Replicating OpenStack Services State

Disaster Recovery in OpenStack should include support for:
Capturing the metadata relevant for the protected workloads/resources: either as point-in-time snapshots of the metadata, or as continuous replication of the metadata. Without capturing the Openstack different services state, we will not be able to achieve a complete failover of the hosted workloads to the recovery site.

Examples of OpenStack metadata that requires replication can include:

  • Nova: VM flavors and SSH keys
  • Keystone: Identities of tenants and users
  • Neutron: Virtual networks between VMs
  • Cinder: Volume types and pairing
  • Glance:  Registry and image metadata
  • Ability to provide consistency of the replicated data & metadata with checkpoints

We note that metadata changes are less frequent than application data changes, and different mechanisms can handle replication of different portions of the metadata and data (volumes, images, etc).
Understanding that Disaster Recovery is a complex task where different applications and use-cases have different requirements, some use-cases can be easily supported while others may be more complex, this is targeted as a long-term effort with incremental steps.

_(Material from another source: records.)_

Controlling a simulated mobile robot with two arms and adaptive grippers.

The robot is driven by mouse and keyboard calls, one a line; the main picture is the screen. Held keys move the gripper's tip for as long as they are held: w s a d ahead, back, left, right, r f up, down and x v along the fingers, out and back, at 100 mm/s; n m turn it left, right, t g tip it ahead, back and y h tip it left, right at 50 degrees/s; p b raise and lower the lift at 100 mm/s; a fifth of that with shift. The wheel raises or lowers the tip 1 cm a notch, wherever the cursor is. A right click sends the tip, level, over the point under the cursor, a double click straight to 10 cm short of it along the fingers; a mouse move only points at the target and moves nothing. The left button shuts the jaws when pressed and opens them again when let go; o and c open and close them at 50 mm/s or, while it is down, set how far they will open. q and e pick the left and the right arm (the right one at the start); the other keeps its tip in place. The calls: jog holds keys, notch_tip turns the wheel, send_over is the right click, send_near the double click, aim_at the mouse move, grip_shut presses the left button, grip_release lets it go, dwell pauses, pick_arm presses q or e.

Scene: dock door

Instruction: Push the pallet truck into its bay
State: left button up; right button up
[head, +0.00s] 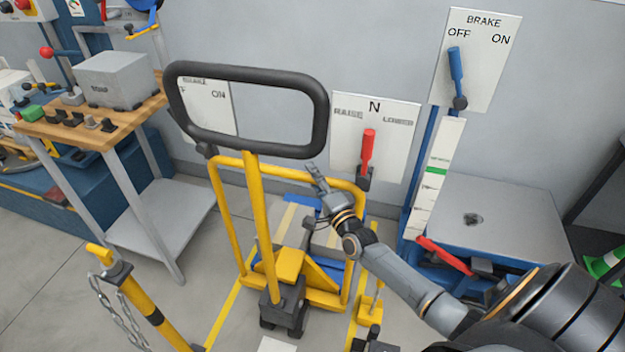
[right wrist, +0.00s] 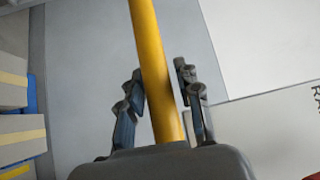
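The pallet truck, with a black loop handle (head: 320,110) and a yellow tubular frame (head: 222,205), stands upright in the middle of the head view. Its dark wheels (head: 285,318) are on the floor. Yellow floor lines (head: 228,305) run along both sides of it. My right gripper (head: 318,178) is at the upper right of the frame. In the right wrist view its fingers (right wrist: 160,100) are apart, on either side of a yellow bar (right wrist: 145,35), with a gap on the right. Whether either finger touches is unclear. My left gripper is out of view.
A wooden-topped workbench (head: 78,138) is at the left. A yellow post with a chain (head: 145,305) stands at front left. A grey-topped platform (head: 505,215) with a red lever is at the right. The wall holds a red lever panel (head: 400,118) and brake panels (head: 488,75).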

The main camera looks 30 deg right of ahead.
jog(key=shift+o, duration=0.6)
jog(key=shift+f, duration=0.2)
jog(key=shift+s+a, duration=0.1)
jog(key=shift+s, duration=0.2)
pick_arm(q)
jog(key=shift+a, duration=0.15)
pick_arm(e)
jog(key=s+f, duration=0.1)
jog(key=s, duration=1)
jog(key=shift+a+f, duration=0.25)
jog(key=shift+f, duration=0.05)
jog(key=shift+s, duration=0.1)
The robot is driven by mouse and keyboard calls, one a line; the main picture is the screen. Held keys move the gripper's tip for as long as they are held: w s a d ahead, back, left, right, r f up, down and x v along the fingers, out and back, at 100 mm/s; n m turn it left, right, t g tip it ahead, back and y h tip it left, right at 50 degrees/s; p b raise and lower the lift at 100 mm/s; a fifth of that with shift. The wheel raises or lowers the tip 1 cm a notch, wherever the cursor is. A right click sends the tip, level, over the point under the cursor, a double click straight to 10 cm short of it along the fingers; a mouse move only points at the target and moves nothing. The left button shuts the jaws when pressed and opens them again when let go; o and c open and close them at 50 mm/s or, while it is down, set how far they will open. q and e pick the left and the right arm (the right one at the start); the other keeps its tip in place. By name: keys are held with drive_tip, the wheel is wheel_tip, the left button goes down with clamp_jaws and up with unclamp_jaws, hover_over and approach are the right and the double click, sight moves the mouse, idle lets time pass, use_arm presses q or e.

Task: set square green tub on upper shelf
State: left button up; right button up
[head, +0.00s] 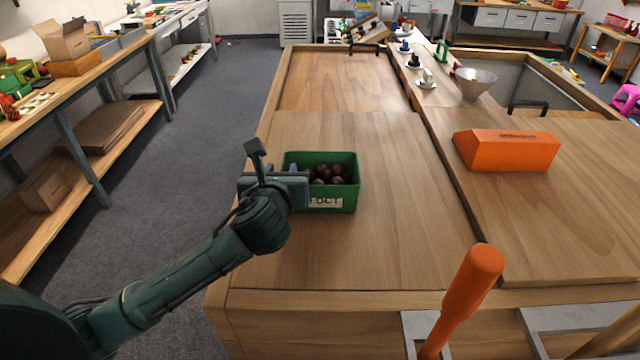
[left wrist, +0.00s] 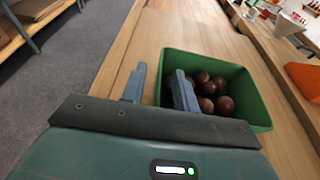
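The square green tub (head: 335,200) stands upright on the wooden bench, holding several brown chestnuts (head: 328,174) and bearing a white label on its front. It also shows in the left wrist view (left wrist: 240,90). My left gripper (head: 286,180) is at the tub's left wall. In the left wrist view its fingers (left wrist: 159,88) straddle that wall, one outside and one inside, with a gap between them. My right gripper is in neither view. I cannot tell which surface is the upper shelf.
An orange block (head: 507,151) and a pale funnel (head: 475,82) are on the bench's right part. An orange handle (head: 470,290) sticks up at the front edge. A side table (head: 128,62) with boxes and a lower shelf stands left, across the floor. Bench wood in front of the tub is clear.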

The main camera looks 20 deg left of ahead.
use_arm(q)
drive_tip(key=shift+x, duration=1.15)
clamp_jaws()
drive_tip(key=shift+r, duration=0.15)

Some APIs and features are expected to be integrated into existing projects such as Nova (DR features for compute). Some functionality, like DR orchestration may be part of Heat, or a new project, or even outside the scope of OpenStack.

Enabling Cinder storage replication in the OpenStack Icehouse release is just the first step in protecting workloads running in OpenStack clouds to ensure business continuity while preparing for the worst case scenario.